Amerika da bir Kadın Çalışmaları Merkezi ne burslu olarak davet edilen genç yazar Elif Şafak, dünyanın çeşitli köşelerinden gelmiş sekiz yaratıcı kadınla birlikte yepyeni projeler üretmeye hazırlanıyor. Şafak, Amerika ya vardığı ilk günlerde gazetem.net e nasıl bir projede görev aldığını ve dünya üzerindeki kadınlara bakış açısıyla romanlarının kahramanı kadınlar arasındaki bağı anlattı.
* Kadınlar üzerine bir projede çalışmak üzere burslu olarak ABD de bulunuyorsunuz. Projeyi anlatabilir misiniz?

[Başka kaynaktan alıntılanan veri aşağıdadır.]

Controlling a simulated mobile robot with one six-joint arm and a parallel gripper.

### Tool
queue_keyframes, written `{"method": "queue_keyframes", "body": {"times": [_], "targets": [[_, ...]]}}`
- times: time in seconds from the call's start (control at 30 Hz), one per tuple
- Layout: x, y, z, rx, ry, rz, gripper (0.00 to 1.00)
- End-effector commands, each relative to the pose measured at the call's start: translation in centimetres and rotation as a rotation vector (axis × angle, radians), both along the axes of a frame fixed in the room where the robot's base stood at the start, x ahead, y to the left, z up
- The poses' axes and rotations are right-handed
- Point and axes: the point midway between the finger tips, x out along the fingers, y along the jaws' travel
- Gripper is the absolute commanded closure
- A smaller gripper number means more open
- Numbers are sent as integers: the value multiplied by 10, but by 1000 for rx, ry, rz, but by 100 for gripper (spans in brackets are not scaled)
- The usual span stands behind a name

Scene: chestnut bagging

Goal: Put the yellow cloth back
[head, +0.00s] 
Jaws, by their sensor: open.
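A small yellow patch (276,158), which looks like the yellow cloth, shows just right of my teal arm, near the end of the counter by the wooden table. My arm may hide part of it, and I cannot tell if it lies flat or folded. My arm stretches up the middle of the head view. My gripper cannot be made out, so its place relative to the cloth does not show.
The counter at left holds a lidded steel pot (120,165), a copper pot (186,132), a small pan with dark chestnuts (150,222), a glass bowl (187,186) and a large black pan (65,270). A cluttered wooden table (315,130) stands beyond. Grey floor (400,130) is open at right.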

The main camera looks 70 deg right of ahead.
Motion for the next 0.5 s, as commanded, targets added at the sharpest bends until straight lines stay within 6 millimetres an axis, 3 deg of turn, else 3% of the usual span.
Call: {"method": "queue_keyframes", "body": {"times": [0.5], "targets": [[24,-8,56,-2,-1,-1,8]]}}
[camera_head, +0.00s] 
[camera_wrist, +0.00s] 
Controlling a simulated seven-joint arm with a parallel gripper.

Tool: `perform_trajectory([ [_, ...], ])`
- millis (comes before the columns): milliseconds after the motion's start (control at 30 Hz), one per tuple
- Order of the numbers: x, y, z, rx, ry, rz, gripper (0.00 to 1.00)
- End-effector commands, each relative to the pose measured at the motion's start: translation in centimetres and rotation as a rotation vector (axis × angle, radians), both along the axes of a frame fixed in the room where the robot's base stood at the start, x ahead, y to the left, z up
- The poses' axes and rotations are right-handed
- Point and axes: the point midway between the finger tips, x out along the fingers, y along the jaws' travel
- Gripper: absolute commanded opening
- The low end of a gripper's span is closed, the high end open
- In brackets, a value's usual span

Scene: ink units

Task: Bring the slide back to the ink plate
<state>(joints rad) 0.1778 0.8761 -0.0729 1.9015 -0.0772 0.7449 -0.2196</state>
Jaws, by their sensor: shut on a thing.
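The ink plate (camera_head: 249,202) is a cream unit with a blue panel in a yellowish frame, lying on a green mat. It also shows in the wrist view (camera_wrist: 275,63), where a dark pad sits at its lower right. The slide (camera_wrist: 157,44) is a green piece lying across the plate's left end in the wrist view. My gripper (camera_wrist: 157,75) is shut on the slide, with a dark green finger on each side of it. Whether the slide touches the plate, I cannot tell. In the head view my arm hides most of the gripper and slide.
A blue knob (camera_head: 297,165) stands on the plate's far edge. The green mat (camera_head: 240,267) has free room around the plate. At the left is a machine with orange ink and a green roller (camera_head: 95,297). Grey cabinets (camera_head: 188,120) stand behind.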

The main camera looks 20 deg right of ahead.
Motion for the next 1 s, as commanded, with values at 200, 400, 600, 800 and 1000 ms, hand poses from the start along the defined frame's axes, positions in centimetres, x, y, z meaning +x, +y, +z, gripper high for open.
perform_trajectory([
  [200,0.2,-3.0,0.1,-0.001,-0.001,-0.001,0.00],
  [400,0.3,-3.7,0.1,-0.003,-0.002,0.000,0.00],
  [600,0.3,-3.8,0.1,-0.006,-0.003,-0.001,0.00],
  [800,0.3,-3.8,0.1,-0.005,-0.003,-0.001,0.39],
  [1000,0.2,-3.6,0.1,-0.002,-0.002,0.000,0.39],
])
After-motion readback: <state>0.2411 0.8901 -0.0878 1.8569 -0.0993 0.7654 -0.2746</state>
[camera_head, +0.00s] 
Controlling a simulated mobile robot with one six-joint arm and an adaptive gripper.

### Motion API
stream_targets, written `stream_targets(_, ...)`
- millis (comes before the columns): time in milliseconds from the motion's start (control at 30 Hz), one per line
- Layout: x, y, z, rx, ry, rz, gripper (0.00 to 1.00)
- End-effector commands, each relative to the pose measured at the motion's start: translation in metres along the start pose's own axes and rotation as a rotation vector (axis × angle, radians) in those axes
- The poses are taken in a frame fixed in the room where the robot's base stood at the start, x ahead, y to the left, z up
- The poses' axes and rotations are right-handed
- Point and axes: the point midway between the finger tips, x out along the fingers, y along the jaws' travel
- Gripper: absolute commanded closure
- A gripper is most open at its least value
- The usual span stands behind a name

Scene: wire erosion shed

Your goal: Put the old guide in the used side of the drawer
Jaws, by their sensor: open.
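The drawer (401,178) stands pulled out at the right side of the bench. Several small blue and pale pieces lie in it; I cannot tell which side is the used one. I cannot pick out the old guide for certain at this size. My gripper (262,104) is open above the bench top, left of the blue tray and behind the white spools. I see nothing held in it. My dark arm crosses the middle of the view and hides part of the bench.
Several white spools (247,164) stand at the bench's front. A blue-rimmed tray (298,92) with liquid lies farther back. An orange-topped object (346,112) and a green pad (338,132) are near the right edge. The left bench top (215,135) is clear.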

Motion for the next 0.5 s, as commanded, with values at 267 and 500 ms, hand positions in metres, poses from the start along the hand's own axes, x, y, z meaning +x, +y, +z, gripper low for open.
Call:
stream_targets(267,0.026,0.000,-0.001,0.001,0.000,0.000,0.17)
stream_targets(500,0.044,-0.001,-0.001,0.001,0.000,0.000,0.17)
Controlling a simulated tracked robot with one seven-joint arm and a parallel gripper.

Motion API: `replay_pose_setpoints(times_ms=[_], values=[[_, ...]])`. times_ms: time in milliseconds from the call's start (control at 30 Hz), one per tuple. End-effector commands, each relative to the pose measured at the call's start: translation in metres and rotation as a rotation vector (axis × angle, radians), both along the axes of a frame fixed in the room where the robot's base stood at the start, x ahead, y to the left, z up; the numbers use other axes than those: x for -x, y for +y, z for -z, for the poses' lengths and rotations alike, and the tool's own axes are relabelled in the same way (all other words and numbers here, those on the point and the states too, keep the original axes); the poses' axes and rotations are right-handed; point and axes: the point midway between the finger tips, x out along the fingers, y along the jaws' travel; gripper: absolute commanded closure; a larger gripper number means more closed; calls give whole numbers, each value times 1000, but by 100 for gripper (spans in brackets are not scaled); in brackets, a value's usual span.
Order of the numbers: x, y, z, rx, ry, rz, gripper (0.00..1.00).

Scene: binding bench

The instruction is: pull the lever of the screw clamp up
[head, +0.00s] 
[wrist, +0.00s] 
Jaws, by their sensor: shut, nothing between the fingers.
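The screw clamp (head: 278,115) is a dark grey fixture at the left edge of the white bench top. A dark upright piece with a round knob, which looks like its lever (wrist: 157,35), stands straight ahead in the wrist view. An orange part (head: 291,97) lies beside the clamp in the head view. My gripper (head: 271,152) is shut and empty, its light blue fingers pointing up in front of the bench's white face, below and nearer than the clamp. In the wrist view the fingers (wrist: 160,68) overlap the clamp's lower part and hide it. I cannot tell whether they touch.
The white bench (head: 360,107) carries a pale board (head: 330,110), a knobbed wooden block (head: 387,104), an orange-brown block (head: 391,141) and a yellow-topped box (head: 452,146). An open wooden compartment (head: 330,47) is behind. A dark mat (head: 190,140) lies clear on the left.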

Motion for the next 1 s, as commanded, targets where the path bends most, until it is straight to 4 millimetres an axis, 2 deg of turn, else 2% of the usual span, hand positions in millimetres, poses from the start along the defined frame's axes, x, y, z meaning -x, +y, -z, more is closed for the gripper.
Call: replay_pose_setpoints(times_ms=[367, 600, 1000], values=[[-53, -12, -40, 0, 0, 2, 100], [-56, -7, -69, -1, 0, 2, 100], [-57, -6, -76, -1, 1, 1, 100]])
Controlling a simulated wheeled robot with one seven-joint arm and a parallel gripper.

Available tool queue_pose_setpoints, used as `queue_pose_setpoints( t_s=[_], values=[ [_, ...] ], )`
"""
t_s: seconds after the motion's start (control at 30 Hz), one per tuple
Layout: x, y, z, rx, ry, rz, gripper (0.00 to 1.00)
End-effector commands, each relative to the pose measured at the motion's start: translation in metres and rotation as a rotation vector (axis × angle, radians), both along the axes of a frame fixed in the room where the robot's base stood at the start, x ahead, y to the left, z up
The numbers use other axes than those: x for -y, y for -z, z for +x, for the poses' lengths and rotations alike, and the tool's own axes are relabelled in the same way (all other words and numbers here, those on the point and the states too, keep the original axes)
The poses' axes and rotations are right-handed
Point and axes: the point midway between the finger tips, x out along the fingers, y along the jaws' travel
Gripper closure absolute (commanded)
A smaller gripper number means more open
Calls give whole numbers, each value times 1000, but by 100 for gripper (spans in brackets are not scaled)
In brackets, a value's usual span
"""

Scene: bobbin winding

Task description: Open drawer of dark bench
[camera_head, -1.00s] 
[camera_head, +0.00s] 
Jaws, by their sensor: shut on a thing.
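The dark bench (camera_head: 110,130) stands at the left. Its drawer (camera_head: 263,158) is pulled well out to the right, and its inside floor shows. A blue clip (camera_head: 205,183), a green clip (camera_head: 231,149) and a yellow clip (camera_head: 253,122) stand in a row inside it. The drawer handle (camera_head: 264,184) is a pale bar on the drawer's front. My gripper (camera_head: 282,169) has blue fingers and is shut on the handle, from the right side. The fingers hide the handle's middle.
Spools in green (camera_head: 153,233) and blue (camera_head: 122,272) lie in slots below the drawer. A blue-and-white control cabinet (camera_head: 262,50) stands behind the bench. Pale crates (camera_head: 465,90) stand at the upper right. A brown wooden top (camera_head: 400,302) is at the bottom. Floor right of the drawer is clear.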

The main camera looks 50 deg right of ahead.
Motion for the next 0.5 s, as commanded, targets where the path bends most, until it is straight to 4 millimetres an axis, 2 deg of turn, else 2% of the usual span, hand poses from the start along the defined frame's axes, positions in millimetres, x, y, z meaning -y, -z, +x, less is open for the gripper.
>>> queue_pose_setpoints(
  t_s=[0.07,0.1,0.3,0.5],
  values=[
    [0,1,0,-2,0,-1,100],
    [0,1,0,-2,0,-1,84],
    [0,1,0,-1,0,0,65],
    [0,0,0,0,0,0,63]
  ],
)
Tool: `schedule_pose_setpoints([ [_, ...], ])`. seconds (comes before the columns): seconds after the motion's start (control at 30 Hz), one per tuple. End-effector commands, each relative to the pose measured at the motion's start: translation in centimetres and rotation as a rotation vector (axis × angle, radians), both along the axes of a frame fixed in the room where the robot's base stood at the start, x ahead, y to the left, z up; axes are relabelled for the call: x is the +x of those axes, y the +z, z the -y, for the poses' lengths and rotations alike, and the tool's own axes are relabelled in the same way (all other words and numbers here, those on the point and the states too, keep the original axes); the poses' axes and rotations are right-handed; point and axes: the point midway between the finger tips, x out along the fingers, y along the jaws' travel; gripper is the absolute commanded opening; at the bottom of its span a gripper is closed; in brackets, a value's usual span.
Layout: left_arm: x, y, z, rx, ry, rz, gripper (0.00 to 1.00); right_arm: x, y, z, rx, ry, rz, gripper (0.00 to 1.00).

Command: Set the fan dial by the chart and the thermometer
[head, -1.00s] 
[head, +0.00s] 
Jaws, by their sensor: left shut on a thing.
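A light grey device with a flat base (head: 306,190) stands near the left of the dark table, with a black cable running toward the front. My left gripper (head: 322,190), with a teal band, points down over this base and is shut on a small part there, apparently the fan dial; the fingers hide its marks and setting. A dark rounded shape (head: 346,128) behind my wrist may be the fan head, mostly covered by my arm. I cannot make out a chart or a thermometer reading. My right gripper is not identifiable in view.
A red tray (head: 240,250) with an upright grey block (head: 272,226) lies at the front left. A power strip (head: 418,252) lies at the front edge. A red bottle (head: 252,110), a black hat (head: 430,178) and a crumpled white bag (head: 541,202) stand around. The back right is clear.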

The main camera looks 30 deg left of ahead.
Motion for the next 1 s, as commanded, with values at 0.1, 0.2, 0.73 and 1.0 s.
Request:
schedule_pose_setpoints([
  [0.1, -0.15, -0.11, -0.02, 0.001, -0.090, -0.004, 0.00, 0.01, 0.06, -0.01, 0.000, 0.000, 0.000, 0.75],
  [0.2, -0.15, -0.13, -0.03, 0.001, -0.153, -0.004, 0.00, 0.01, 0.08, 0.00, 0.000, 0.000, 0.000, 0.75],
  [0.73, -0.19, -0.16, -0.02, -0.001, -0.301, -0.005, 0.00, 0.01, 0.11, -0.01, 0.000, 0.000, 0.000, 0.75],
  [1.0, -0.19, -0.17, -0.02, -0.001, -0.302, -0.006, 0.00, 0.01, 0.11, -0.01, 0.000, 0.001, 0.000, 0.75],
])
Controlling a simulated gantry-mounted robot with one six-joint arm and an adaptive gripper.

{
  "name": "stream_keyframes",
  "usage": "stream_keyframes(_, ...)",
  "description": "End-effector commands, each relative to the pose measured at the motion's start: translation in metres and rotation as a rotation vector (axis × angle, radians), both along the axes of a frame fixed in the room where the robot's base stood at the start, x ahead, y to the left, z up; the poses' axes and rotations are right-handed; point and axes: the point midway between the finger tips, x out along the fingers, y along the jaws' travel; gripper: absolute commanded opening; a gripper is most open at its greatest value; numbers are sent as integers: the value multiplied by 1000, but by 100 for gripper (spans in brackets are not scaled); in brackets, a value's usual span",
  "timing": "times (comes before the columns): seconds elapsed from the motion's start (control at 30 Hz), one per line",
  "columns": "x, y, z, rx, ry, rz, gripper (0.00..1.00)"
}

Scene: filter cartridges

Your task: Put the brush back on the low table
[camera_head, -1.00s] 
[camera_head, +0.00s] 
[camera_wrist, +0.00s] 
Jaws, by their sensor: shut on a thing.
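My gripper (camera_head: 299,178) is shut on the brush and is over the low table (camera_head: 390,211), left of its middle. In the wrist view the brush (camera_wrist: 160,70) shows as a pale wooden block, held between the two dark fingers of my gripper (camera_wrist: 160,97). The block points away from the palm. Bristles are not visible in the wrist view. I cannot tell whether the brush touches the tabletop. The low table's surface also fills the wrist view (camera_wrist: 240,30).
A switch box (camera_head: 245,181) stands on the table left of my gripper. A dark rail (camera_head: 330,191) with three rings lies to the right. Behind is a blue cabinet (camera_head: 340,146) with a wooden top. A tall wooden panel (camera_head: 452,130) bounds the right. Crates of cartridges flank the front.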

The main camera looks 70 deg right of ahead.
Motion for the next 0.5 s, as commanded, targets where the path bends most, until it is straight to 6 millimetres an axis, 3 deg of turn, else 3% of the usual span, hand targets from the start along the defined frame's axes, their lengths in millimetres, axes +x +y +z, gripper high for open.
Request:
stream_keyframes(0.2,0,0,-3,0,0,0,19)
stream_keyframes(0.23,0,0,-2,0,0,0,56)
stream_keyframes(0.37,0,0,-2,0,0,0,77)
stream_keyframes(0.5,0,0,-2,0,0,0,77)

- Boston yakınlarında, beş ayrı üniversite kurumuna bağlı olarak çalışan bir Kadın Çalışmaları Merkezi ne gidiyorum. Burası her türlü ayırımcılığa karşı son derece eleştirel bir tavır almanın gerekliliğine inanan kadınlarca kurulmuş, çok disiplinli bir merkez. Burada çok farklı toplumsal katmanlardan, dinsel, sınıfsal ve kültürel yapılardan gelen kadınlar ortak projeler üretebiliyor. Amaç ataerkil ideoloji ve söyleme karşı durmak isteyen, daha marjinal gibi görünen alanlarda çalışmalar yürüten, üretken ve yaratıcı kadınları biraraya getirmek; hem ortak projeler etrafında buluşturmak, hem de kendi bireysel çalışmalarını ilerletebilmeleri için destek vermek. Bu amaçla dünyanın çeşitli yerlerinden başvuranlar arasından seçilen sekiz kadından biriyim.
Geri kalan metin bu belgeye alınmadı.